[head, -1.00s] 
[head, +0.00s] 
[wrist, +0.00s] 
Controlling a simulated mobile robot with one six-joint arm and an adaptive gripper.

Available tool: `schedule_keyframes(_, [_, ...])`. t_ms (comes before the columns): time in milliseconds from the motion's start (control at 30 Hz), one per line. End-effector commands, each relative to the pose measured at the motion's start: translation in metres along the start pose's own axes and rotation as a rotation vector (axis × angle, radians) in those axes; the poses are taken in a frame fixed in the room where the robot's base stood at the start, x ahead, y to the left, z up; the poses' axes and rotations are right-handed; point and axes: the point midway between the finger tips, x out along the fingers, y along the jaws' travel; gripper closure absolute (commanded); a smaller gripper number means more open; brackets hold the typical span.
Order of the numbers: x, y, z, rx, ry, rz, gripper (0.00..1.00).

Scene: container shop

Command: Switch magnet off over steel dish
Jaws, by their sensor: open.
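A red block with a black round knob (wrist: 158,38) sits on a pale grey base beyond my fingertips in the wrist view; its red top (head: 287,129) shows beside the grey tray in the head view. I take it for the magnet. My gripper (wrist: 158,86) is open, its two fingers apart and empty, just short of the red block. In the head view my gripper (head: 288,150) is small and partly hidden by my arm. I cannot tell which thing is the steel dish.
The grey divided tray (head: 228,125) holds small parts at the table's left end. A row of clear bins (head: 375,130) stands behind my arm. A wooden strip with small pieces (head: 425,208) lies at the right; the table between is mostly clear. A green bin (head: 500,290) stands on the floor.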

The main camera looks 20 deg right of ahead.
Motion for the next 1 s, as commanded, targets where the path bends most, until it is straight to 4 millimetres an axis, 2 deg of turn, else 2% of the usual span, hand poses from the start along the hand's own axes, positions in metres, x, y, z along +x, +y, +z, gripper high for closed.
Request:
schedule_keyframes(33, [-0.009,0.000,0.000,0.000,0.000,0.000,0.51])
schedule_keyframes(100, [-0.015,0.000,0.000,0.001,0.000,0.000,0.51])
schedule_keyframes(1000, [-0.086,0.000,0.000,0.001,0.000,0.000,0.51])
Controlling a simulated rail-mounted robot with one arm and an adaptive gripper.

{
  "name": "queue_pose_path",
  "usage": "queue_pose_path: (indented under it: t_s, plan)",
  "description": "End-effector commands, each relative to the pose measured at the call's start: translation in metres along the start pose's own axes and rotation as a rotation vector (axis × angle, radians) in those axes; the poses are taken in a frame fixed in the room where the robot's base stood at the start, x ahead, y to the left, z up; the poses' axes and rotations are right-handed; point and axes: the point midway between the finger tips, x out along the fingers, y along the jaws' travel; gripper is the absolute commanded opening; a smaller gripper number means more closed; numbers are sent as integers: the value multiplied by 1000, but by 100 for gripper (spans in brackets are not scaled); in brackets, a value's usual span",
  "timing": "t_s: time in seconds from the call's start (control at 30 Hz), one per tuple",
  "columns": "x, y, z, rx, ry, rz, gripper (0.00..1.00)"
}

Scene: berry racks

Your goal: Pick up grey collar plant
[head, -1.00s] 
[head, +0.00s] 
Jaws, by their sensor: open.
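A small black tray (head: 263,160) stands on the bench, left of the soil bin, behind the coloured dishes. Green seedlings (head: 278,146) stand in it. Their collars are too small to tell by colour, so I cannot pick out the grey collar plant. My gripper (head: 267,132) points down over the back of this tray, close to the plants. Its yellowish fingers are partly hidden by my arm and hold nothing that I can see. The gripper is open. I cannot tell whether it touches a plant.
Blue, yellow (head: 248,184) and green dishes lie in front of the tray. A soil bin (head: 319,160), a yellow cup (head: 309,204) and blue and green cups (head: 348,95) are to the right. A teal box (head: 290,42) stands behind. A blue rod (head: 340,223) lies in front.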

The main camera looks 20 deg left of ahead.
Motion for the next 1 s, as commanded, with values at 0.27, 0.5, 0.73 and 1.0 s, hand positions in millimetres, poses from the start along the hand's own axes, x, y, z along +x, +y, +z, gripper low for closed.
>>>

-------------------------

WHAT IS REQUIRED:
Could you reproduce every record above exactly as it appears?

SOLUTION TO THIS EXERCISE:
[head, -1.00s] 
[head, +0.00s] 
[wrist, +0.00s] 
Controlling a simulated mobile robot with one six-joint arm and an adaptive gripper.

Available tool: `schedule_keyframes(_, [_, ...])`. t_ms (comes before the columns): time in milliseconds from the motion's start (control at 30 Hz), one per line. End-effector commands, each relative to the pose measured at the motion's start: translation in metres along the start pose's own axes and rotation as a rotation vector (axis × angle, radians) in those axes; the poses are taken in a frame fixed in the room where the robot's base stood at the start, x ahead, y to the left, z up; the poses' axes and rotations are right-handed; point and axes: the point midway between the finger tips, x out along the fingers, y along the jaws' travel; gripper closure absolute (commanded); a smaller gripper number means more open; brackets hold the typical span.
Order of the numbers: x, y, z, rx, ry, rz, gripper (0.00..1.00).

Scene: container shop

Command: Switch magnet off over steel dish
Jaws, by their sensor: open.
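A red block with a black round knob (wrist: 158,38) sits on a pale grey base beyond my fingertips in the wrist view; its red top (head: 287,129) shows beside the grey tray in the head view. I take it for the magnet. My gripper (wrist: 158,86) is open, its two fingers apart and empty, just short of the red block. In the head view my gripper (head: 288,150) is small and partly hidden by my arm. I cannot tell which thing is the steel dish.
The grey divided tray (head: 228,125) holds small parts at the table's left end. A row of clear bins (head: 375,130) stands behind my arm. A wooden strip with small pieces (head: 425,208) lies at the right; the table between is mostly clear. A green bin (head: 500,290) stands on the floor.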

The main camera looks 20 deg right of ahead.
Motion for the next 1 s, as commanded, targets where the path bends most, until it is straight to 4 millimetres an axis, 2 deg of turn, else 2% of the usual span, hand poses from the start along the hand's own axes, positions in metres, x, y, z along +x, +y, +z, gripper high for closed.
Request:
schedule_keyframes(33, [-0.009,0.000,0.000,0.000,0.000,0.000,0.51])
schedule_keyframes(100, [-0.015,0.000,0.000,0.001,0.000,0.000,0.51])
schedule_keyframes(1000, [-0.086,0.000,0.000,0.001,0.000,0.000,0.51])
Controlling a simulated rail-mounted robot with one arm and an adaptive gripper.

{
  "name": "queue_pose_path",
  "usage": "queue_pose_path: (indented under it: t_s, plan)",
  "description": "End-effector commands, each relative to the pose measured at the call's start: translation in metres along the start pose's own axes and rotation as a rotation vector (axis × angle, radians) in those axes; the poses are taken in a frame fixed in the room where the robot's base stood at the start, x ahead, y to the left, z up; the poses' axes and rotations are right-handed; point and axes: the point midway between the finger tips, x out along the fingers, y along the jaws' travel; gripper is the absolute commanded opening; a smaller gripper number means more closed; numbers are sent as integers: the value multiplied by 1000, but by 100 for gripper (spans in brackets are not scaled); in brackets, a value's usual span",
  "timing": "t_s: time in seconds from the call's start (control at 30 Hz), one per tuple",
  "columns": "x, y, z, rx, ry, rz, gripper (0.00..1.00)"
}

Scene: berry racks

Your goal: Pick up grey collar plant
[head, -1.00s] 
[head, +0.00s] 
Jaws, by their sensor: open.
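A small black tray (head: 263,160) stands on the bench, left of the soil bin, behind the coloured dishes. Green seedlings (head: 278,146) stand in it. Their collars are too small to tell by colour, so I cannot pick out the grey collar plant. My gripper (head: 267,132) points down over the back of this tray, close to the plants. Its yellowish fingers are partly hidden by my arm and hold nothing that I can see. The gripper is open. I cannot tell whether it touches a plant.
Blue, yellow (head: 248,184) and green dishes lie in front of the tray. A soil bin (head: 319,160), a yellow cup (head: 309,204) and blue and green cups (head: 348,95) are to the right. A teal box (head: 290,42) stands behind. A blue rod (head: 340,223) lies in front.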

The main camera looks 20 deg left of ahead.
Motion for the next 1 s, as commanded, with values at 0.27, 0.5, 0.73 and 1.0 s, hand positions in millimetres, poses from the start along the hand's own axes, x, y, z along +x, +y, +z, gripper low for closed.
>>>

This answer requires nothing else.